Given task
Reproduce all the material exactly, minus any pictures it holds.

Supplied material
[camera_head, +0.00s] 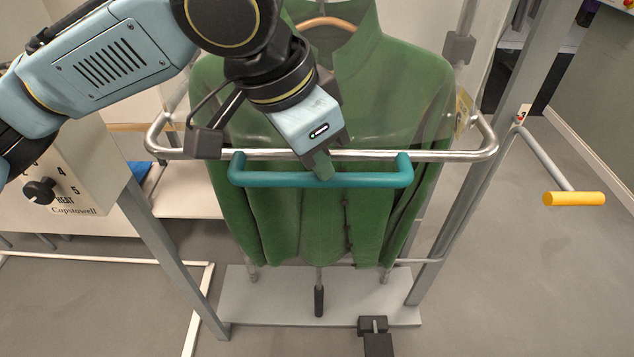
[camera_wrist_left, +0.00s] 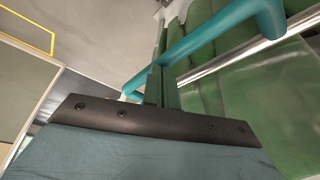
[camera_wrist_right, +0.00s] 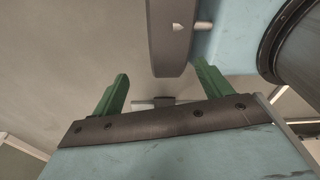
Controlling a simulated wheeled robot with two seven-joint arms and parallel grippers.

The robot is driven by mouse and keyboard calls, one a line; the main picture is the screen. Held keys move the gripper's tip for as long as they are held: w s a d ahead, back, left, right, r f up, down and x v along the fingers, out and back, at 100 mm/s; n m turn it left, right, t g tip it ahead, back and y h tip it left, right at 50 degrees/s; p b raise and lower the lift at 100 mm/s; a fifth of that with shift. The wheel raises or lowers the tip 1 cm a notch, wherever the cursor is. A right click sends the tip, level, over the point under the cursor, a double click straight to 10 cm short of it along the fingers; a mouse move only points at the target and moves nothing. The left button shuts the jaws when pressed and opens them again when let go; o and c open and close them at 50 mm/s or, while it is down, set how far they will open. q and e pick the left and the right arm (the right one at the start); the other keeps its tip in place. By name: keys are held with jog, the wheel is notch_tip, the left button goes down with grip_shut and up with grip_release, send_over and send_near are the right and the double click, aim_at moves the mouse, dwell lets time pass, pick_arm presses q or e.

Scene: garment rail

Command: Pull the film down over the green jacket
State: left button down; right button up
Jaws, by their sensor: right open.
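The green jacket (camera_head: 300,225) hangs on a wooden hanger (camera_head: 325,22) in the middle of the head view. Clear film (camera_head: 425,95) shows as a faint sheen over its upper part, by the chrome frame (camera_head: 460,155). A teal handle bar (camera_head: 375,180) runs across the jacket's front at that frame; it also shows in the left wrist view (camera_wrist_left: 215,38). My left gripper (camera_head: 322,170) points down with its fingers together, at the middle of the teal bar and seemingly touching it. My right gripper (camera_wrist_right: 162,72) is open and empty in the right wrist view, away from the jacket.
A grey base plate (camera_head: 265,308) is under the jacket, with a black pedal-like part (camera_head: 374,328) at its front. A cream heater box (camera_head: 65,180) with a knob stands left. A yellow handle (camera_head: 574,199) sticks out at right. Grey posts flank the jacket.

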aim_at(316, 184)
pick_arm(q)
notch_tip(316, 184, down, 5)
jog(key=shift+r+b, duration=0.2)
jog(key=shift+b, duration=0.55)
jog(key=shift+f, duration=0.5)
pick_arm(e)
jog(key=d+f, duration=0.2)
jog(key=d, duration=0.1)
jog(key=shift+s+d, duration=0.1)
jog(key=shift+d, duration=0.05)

In response
[camera_head, +0.00s] 
[camera_wrist_left, +0.00s] 
[camera_wrist_right, +0.00s] 
Controlling a simulated wheeled robot with two seven-joint arms and parallel grippers.

The robot is driven by mouse and keyboard calls, one a line; the main picture is the screen. Held keys move the gripper's tip for as long as they are held: w s a d ahead, back, left, right, r f up, down and x v along the fingers, out and back, at 100 mm/s; n m turn it left, right, t g tip it ahead, back and y h tip it left, right at 50 degrees/s; p b raise and lower the lift at 100 mm/s; a fifth of that with shift. The wheel raises or lowers the tip 1 cm a notch, wherever the cursor is. A right click sends the tip, level, over the point under the cursor, a double click straight to 10 cm short of it along the fingers; a mouse move only points at the target and moves nothing. The left button shuts the jaws when pressed and opens them again when let go; o and c open and close them at 50 mm/s or, while it is down, set how far they will open. q and e pick the left and the right arm (the right one at the start); the other keeps its tip in place. By name: keys are held with jog, the wheel is notch_tip, the left button goes down with grip_shut and up with grip_release, send_over and send_near are the right and the double click, aim_at moves the mouse, dwell lets time pass, pick_arm presses q or e.

Scene: garment rail

Command: Pull the film down over the green jacket
State: left button down; right button up
Jaws, by their sensor: right open.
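The green jacket (camera_head: 300,225) hangs on a wooden hanger (camera_head: 325,22) in the middle of the head view. Clear film (camera_head: 425,95) shows as a faint sheen over its upper part, by the chrome frame (camera_head: 460,155). A teal handle bar (camera_head: 375,180) runs across the jacket's front at that frame; it also shows in the left wrist view (camera_wrist_left: 215,38). My left gripper (camera_head: 322,170) points down with its fingers together, at the middle of the teal bar and seemingly touching it. My right gripper (camera_wrist_right: 162,72) is open and empty in the right wrist view, away from the jacket.
A grey base plate (camera_head: 265,308) is under the jacket, with a black pedal-like part (camera_head: 374,328) at its front. A cream heater box (camera_head: 65,180) with a knob stands left. A yellow handle (camera_head: 574,199) sticks out at right. Grey posts flank the jacket.

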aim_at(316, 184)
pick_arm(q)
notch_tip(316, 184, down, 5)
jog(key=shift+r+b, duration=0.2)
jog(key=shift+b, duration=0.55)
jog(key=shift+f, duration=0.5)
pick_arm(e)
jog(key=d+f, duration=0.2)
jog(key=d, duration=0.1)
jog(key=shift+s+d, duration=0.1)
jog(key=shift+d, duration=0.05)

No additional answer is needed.